DIRECTIVE> Filter the listing and keep only the lines with the word "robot".

SUPPLIED MATERIAL>
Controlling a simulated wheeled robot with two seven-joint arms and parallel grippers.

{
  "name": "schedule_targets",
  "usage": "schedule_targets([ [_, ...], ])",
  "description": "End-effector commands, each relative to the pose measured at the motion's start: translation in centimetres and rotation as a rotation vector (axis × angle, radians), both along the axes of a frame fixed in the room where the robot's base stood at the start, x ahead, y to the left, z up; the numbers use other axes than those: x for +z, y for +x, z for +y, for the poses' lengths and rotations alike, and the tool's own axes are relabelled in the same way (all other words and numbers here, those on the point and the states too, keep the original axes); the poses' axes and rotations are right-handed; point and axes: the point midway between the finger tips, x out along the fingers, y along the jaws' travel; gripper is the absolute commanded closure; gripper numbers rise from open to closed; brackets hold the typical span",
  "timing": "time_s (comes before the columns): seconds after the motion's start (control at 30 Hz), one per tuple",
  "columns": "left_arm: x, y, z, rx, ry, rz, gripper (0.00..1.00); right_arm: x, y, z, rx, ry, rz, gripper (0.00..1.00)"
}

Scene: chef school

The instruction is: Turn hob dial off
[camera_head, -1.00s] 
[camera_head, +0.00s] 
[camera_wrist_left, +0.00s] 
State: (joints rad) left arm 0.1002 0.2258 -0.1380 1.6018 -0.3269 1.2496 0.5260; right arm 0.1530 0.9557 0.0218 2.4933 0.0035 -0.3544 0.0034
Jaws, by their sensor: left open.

THE REPLY>
Controlling a simulated wheeled robot with two seven-joint arms and parallel grippers.
  "description": "End-effector commands, each relative to the pose measured at the motion's start: translation in centimetres and rotation as a rotation vector (axis × angle, radians), both along the axes of a frame fixed in the room where the robot's base stood at the start, x ahead, y to the left, z up; the numbers use other axes than those: x for +z, y for +x, z for +y, for the poses' lengths and rotations alike, and the tool's own axes are relabelled in the same way (all other words and numbers here, those on the point and the states too, keep the original axes); the poses' axes and rotations are right-handed; point and axes: the point midway between the finger tips, x out along the fingers, y along the jaws' travel; gripper is the absolute commanded closure; gripper numbers rise from open to closed; brackets hold the typical span",

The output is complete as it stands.